Book Recommendation: Mishima’s Sword

I just finished reading Mishima's Sword by Christopher Ross.

It's an engrossing piece of research concerning Yukio Mishima, the Japanese writer who famously (or, more accurately, infamously) killed himself in the "traditional" manner of seppuku in 1970. The book loosely takes the form of a journal of Ross's progress as he attempts to track down the sword that was used to decapitate Mishima, but it's also an account of Mishima's last day, and a scattered collection of analyses of both Mishima's motivation and others' reaction to what he did. Ross points out that in many ways Mishima was a combination of several taboos that, individually, Japanese society prefers not to confront; so altogether this makes him a fascinating and awkward figure. Despite the uneasiness or even dismissal with which many modern Japanese react to what he represented, Mishima's work is still widely read in Japan.

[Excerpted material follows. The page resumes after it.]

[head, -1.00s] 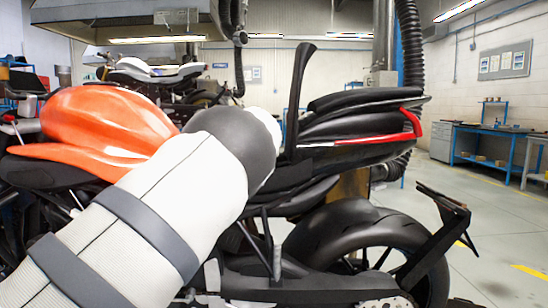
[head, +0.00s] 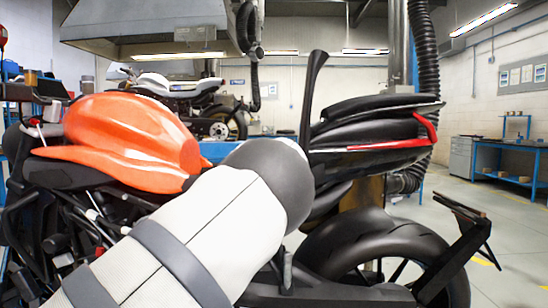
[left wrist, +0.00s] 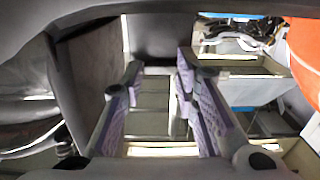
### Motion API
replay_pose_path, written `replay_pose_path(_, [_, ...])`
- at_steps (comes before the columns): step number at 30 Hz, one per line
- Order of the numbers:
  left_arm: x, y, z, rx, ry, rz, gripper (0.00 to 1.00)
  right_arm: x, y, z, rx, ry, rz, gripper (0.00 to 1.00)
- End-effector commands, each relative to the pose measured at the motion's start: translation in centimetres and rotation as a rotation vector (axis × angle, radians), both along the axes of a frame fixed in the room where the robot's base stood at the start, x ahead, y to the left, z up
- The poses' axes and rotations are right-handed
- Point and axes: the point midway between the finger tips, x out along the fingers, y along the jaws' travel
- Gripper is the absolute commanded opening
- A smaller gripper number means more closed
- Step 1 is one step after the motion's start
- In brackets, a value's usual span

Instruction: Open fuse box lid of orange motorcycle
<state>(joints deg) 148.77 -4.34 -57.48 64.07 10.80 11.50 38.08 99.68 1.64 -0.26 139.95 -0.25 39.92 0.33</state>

Ross's book, like Fudebakudo, quotes a line from the Hagakure (one of a few classic texts on the so-called code of the samurai) regarding the dangers of studying an art and merely becoming an "artist." Although Mishima was undeniably a literary artist, was he ever a warrior, a martial artist — or was he just playing the part? Despite adopting the forms of war in life (he had his own militia, and was graded in several martial arts) and especially in death, was he ever doing more than just bizarrely aping them? It's a provocative question, because it raises the issue of what anyone practicing a martial art in times of peace — let alone in a foreign culture — can do to be anything other than an actor, or, as Hagakure puts it, just an "artist." 

By the way, I had previously enjoyed Ross's entertaining Tunnel Visions (which, whilst explicitly consisting of insightful anecdotes and philosophical musing, delightfully carries the implicit message that a great many employees of London Underground are simply having a doss). Incidentally, aikido readers who are familiar with Robert Twigger's well-known book Angry White Pyjamas may also be entertained to discover that Ross is one of Twigger's flat-mates at the start of that book.